#### [Task directions]
In the data below, find every line with the string "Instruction" and pull it out.
------------------------------------
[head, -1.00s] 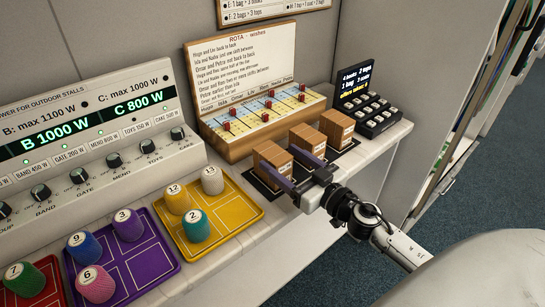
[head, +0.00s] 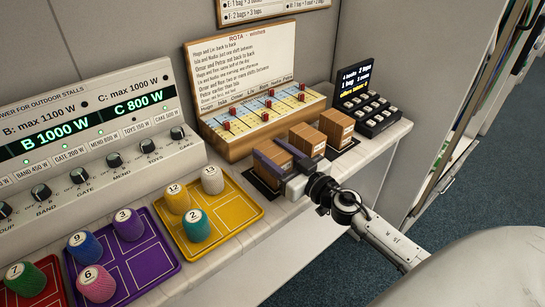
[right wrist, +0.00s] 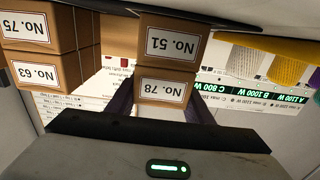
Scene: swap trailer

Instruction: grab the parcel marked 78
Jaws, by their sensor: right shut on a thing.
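The parcel marked 78 is a brown box with a white label (right wrist: 168,90) in the right wrist view, which is upside down. It is the upper box of the left stack, on top of the parcel marked 51 (right wrist: 172,42). In the head view, the top of parcel 78 (head: 277,155) shows between the dark fingers of my right gripper (head: 269,150). The right gripper is shut on parcel 78, one finger at each side. I cannot tell any gap between 78 and 51. My left gripper is not in view.
Two more parcel stacks, the middle one (head: 307,141) and the right one (head: 337,128), stand close by. Labels 63 (right wrist: 34,74) and 75 (right wrist: 27,31) show on one. The rota board (head: 245,75) is behind, a yellow tray (head: 236,233) to the left, a keypad (head: 371,113) to the right.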

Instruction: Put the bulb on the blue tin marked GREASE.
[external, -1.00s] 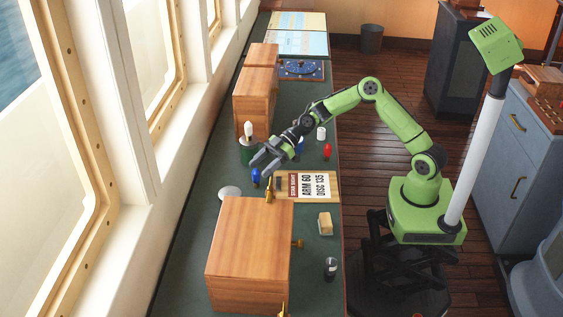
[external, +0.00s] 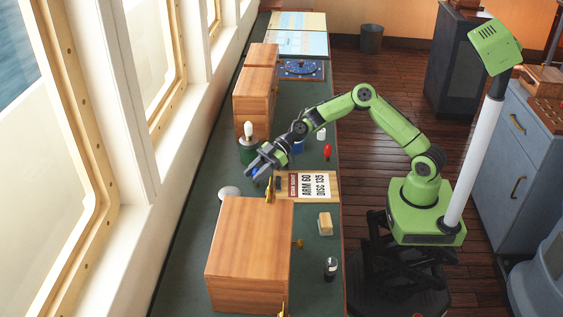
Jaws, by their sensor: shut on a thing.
------------------------------------
#### [Completed exercise]
Instruction: grab the parcel marked 78
Instruction: Put the bulb on the blue tin marked GREASE.

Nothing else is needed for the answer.